While MIDI tracks are polyphonic, the live recording process on Play+ is described as recording chords/notes into selected tracks… For instance, a triad chord (3 notes) played live would typically occupy 3 selected MIDI tracks10.

Select the tracks you want to program notes on… The number of selected tracks determines how many notes (voices) you can program simultaneously in this view… A triad chord would require selecting 3 tracks.

◦ The algorithm generates chords and distributes the notes across the selected tracks.

In summary, while the underlying MIDI tracks are polyphonic and a single step can hold multiple notes (most explicitly demonstrated when using the Chord Preset knob…), some workflow methods like Live Recording and the Piano Roll view utilize multiple tracks to manage the input and display of individual notes within a chord.

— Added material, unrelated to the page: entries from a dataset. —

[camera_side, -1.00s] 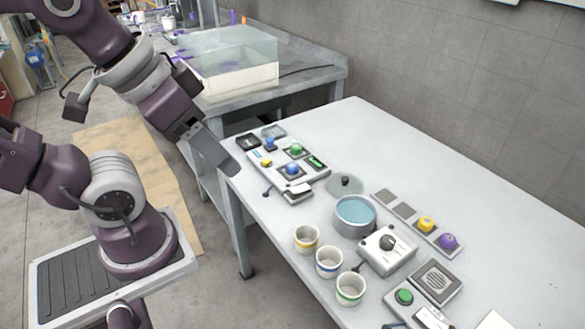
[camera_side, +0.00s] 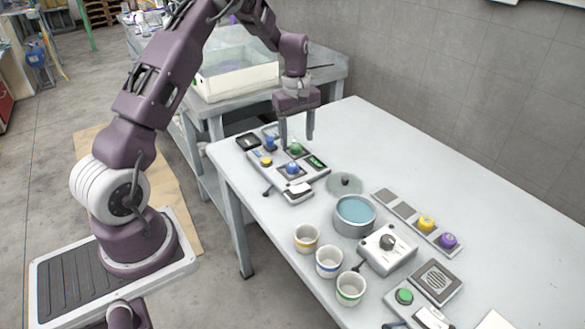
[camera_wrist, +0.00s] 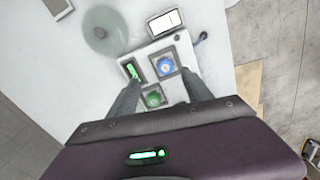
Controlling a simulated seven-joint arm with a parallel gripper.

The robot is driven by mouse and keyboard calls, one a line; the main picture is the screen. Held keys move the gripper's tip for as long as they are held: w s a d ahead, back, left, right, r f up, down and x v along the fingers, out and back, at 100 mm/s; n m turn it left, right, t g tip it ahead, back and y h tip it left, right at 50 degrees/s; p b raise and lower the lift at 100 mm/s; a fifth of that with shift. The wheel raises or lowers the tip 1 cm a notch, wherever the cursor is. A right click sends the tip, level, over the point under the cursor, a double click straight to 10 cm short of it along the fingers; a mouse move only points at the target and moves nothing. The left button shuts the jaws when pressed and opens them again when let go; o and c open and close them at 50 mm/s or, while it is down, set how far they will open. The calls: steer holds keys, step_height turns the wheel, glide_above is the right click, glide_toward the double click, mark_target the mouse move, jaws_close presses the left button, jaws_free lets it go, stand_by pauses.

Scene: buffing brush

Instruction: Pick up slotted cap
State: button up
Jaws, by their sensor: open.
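Several coloured caps sit on a grey panel (camera_side: 318,176): a green cap (camera_side: 295,149), a blue cap (camera_side: 292,169), another blue cap (camera_side: 270,143) and a yellow cap (camera_side: 266,162). I cannot tell for sure which is the slotted cap. My gripper (camera_side: 297,139) points down over the far part of the panel, open, its fingers to either side of the green cap in the picture. In the wrist view the green cap (camera_wrist: 153,99) lies between the fingers, with the blue cap (camera_wrist: 166,66) just beyond. Nothing is held.
A pot with blue content (camera_side: 355,213), a lid (camera_side: 344,184), cups (camera_side: 329,260) and a knob box (camera_side: 387,247) stand nearer on the table. A strip (camera_side: 405,212) holds a yellow cap and a purple cap.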

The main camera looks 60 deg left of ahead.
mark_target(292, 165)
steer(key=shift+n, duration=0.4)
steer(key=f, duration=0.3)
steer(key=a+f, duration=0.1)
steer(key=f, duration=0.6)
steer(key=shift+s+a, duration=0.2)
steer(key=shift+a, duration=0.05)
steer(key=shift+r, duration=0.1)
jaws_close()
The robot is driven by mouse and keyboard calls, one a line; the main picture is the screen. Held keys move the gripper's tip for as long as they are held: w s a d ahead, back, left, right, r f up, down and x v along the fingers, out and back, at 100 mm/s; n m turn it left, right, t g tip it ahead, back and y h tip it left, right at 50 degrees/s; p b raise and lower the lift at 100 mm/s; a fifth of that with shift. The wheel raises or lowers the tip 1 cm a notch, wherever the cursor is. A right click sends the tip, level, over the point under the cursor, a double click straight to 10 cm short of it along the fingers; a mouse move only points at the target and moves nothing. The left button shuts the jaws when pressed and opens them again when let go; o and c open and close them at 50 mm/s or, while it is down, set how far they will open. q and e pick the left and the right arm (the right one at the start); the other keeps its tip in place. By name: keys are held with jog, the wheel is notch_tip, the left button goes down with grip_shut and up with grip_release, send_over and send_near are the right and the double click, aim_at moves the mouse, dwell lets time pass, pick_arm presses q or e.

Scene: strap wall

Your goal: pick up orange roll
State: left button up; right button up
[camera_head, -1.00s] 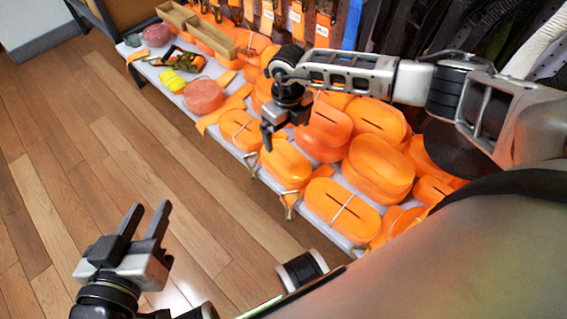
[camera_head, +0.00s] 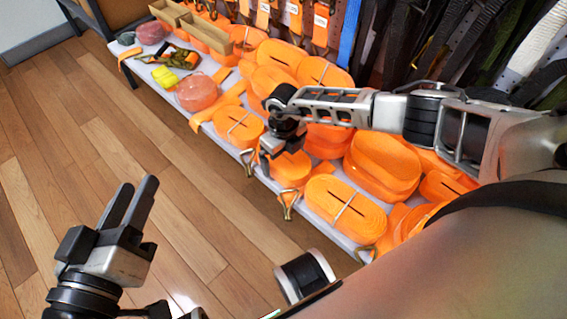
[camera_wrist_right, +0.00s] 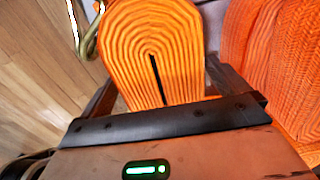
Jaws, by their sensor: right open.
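Several orange strap rolls lie on a low pale shelf. My right gripper (camera_head: 272,152) is low over one orange roll (camera_head: 290,170) near the shelf's front edge, partly covering it in the head view. In the right wrist view, the coiled end of this roll (camera_wrist_right: 152,45) lies between the two open fingers of the right gripper (camera_wrist_right: 168,95); I cannot tell whether they touch it. My left gripper (camera_head: 128,203) is open and empty over the wooden floor, away from the shelf.
Another flat roll (camera_head: 345,208) with a metal hook lies to the right, and a stacked roll (camera_head: 383,165) stands behind it. A pink roll (camera_head: 197,92) and a yellow item (camera_head: 165,77) lie farther left. Straps hang behind the shelf (camera_head: 325,235). Floor in front is clear.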

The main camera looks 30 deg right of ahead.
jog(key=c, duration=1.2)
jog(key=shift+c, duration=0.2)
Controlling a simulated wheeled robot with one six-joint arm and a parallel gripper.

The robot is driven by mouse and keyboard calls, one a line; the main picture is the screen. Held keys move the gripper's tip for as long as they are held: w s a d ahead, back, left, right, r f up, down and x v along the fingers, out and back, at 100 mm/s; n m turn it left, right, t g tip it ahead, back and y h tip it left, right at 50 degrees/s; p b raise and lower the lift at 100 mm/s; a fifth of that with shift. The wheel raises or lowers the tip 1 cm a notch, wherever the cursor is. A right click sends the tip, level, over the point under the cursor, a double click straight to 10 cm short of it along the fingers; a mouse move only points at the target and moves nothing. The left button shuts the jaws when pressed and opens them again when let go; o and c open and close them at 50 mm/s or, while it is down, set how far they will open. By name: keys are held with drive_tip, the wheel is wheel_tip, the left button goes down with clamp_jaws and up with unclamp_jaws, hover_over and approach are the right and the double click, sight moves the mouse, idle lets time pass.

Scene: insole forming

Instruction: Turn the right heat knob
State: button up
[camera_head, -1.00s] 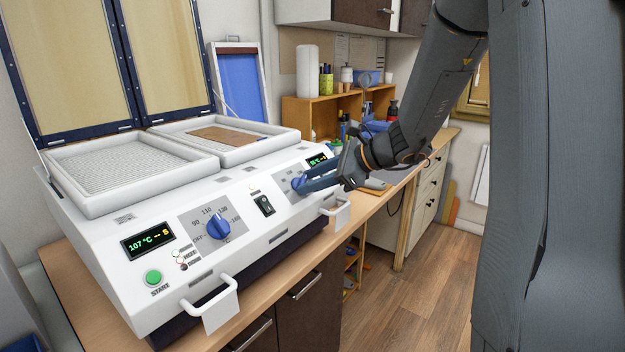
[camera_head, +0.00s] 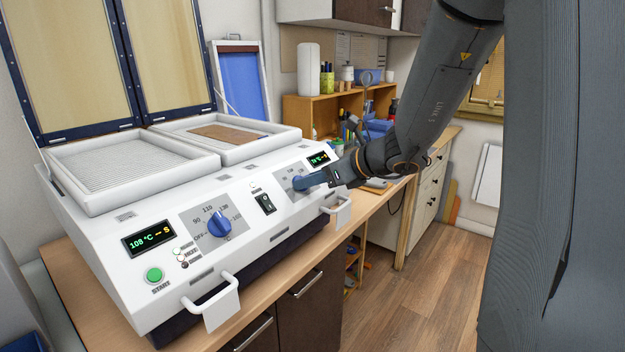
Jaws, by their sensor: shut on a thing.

The Play+ overall operates with up to 8 voices, meaning a maximum of 8 notes can sound simultaneously across all synths/MIDI tracks…

Which would suggest that the midi tracks aren’t actually polyphonic in the sense of them each being able to play “up to 8 notes”, but that the total number of notes they can play “at the same time” is 8.
Unless you have a step set as a chord.
Do I have this right?
As it does change the use of the machine quite a bit!

So in my case, I can’t have all the TR8 notes playing on one Play+ midi track.
As I would need to use however many midi tracks as there are sounds playing at the same time…
Which is actually quite restrictive when I’m attempting to control 5 other devices from the Play+

Yes, that is correct for the current functionality.

1 Like

Thank you for the reply.
Would that suggest that there may be proper polyphonic midi tracks in the future?
Is it technically possible with the hardware?

I have a work-around for what I was trying to achieve:
I’m using the play+ in conjunction with a “Zynthian” box, in which the “ZynSeq” sequencer can trigger midi patterns from a note (it’s bit like Ableton Live in a Raspberry-pi-powered box).
Which can also take midi clock from the same source (Midronome), so I just need to export 8-16 bar sections from Cubase as midi files and all should be good.

Best thing to understand the Play/Play+ is, that is just “tracker” (as a concept of computer music production software) with different UI, and even the MIDI part uses the same principles.
So you have some lanes on which one event at time occurs, that event has some parameters.
In case of MIDI, sample number is being replaced by midi channel, velocity, chord (as identifgication of the chord, not a notes in a chord).

So it is completly different approach to “standard” linear computer sequencers as cubase…

So i don’t think that it would be ever able to do that, what you want as it is completly different approach… But there are different boxes (not made by polyend) which are more close to “cubase” than to “tracker”

1 Like

Thank you for the insight.
It’s only in the last couple of weeks that I’ve been actually trying to understand it properly, even though I bought it last June.
Now that I “get it”, it might not be quite what I was expecting (with the polyphony etc) but I might still just buy another one to make easier the transitions between songs when playing live with it.
(As they will be synchronised from the same master clock device)

Cubase is just what I write with, as I’ve used it since version 1 on the Atari.

For this project I’m trying to go laptop-free for the performance.
and it looks like if I utilise the sample tracks more, I can actually get the majority done with the play+!